A quick fix for this, of course, is the Google cardboard headset, which typically costs less than $10. Randy Baruh, an associate broker for Corcoran, ordered a handful of these headsets and is planning to have them branded with his contact information and the Corcoran logo. He said he would distribute them at open houses along with his show sheets. (A quick response code on the sheet will start the VR app.) He has contracted with ProMedia, a New York-based production company, to create a few VR-capable listings. “It’s a way to set homes apart in this hypercompetitive environment,” he said.
Mr. Leone of Halstead says virtual reality could eventually eliminate the need for open houses. “If you can see the homes remotely and be more educated before you actually make a trip, you’ll make the process easier,” he said.
At Douglas Elliman, Mr. Hummel said it would be better to put large-screen curved TVs in select offices until the headset technology “comes of age.” He says the goggles might be better suited to international buyers so they can evaluate a property “before taking an expensive plane ride.”
Greenland Forest City Partners says its fully immersive VR is ready to go. Later this month, buyers who come to the sales office for 550 Vanderbilt, a new condo building in Prospect Heights, Brooklyn, will be able to don headsets and take a virtual tour of the eight-acre public park planned around the development.

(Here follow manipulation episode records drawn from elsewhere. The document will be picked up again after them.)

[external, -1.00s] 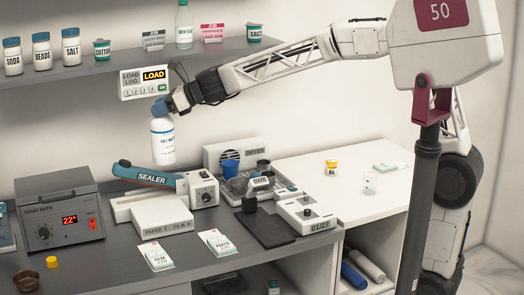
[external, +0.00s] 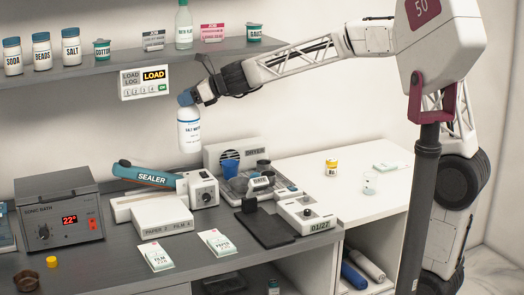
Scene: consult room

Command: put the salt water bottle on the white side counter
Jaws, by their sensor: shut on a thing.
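The salt water bottle (external: 189,132) is white with a blue cap and a blue-lettered label. It hangs upright in the air above the sealer and the grey counter. My gripper (external: 188,98) is shut on its top, at the cap, and partly hides it. The white side counter (external: 300,168) is at the right of the grey counter, to the right of and lower than the bottle.
On the white side counter stand a small yellow-capped jar (external: 331,168), a small clear cup (external: 370,186) and a flat packet (external: 390,166). Its left middle is clear. The dryer (external: 232,153), sealer (external: 150,175) and dater (external: 308,213) stand on the grey counter. A shelf (external: 110,68) runs above.

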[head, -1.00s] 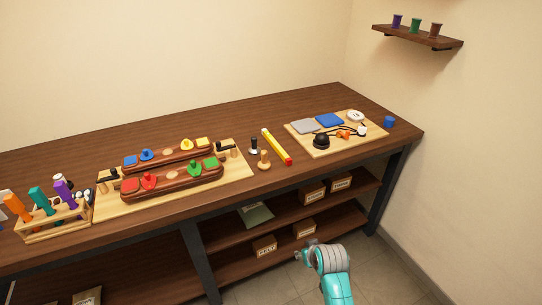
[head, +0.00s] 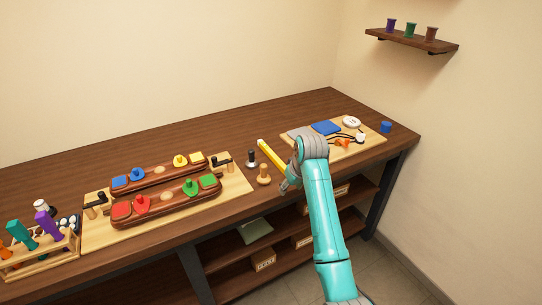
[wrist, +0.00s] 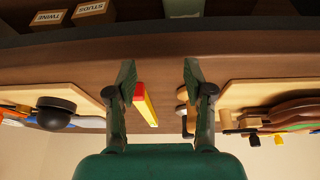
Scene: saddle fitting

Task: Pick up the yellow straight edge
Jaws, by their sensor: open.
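The yellow straight edge (head: 270,155) lies on the dark wooden workbench, between the two light boards, slanting toward the front edge. Its near end is hidden behind my gripper in the head view. My gripper (head: 287,184) is at the bench's front edge, by that near end. In the wrist view the straight edge (wrist: 147,104) shows its red end face and yellow top between the open fingers of my gripper (wrist: 157,75), closer to the left finger. Nothing is held.
A dark-knobbed tool (head: 251,159) and a wooden-knobbed tool (head: 263,174) stand just left of the straight edge. The right board (head: 372,146) holds pads and a cord. The left board (head: 236,186) holds two clamped wooden pieces. Labelled boxes (head: 264,260) sit on the shelf below.

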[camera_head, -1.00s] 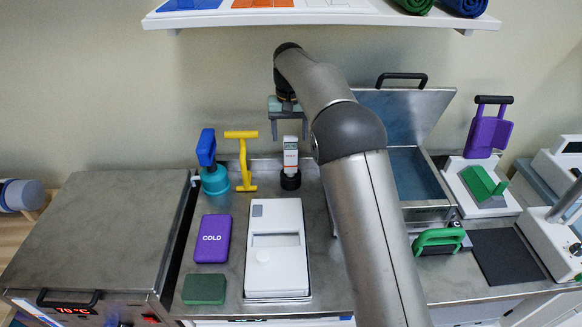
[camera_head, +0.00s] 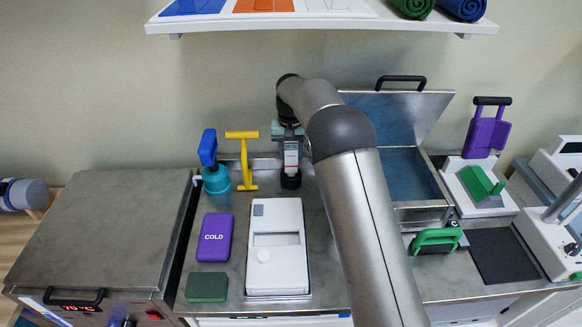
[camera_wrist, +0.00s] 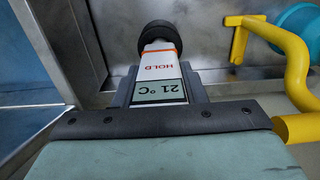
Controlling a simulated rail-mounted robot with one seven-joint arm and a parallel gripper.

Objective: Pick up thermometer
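The thermometer (camera_head: 291,160) is white with an orange stripe and stands upright with its lower end in a round black base at the back of the counter. In the wrist view the thermometer (camera_wrist: 160,75) shows a display reading 21 °C and the word HOLD. My gripper (camera_head: 290,150) is down over its upper part, with one finger on each side. In the wrist view the fingers of my gripper (camera_wrist: 160,85) lie close along both sides of the display, shut on it. The thermometer is still at its base.
A yellow handled tool (camera_head: 243,160) and a blue-and-teal tool (camera_head: 212,165) stand just left. An open metal bath (camera_head: 415,175) is to the right. A white device (camera_head: 276,275), a purple cold pack (camera_head: 214,237) and a green block (camera_head: 206,287) lie in front. A shelf (camera_head: 320,25) hangs above.

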As for my test at Halstead headquarters, even after I took off the Oculus headset I was feeling a tad queasy. Meanwhile, Mr. Leone and his team discussed possible enhancements to the virtual experience. Later this year, haptic technology, or the science of touch, will let users see their own hands in the virtual world, allowing them to open closet doors and feel hot water from the faucet. Mr. Darcy said smells and tastes were also being developed.
Mr. Leone added, “Freshly cut lemons and baking cookies would create the same experience as you’d have in a real-life home.”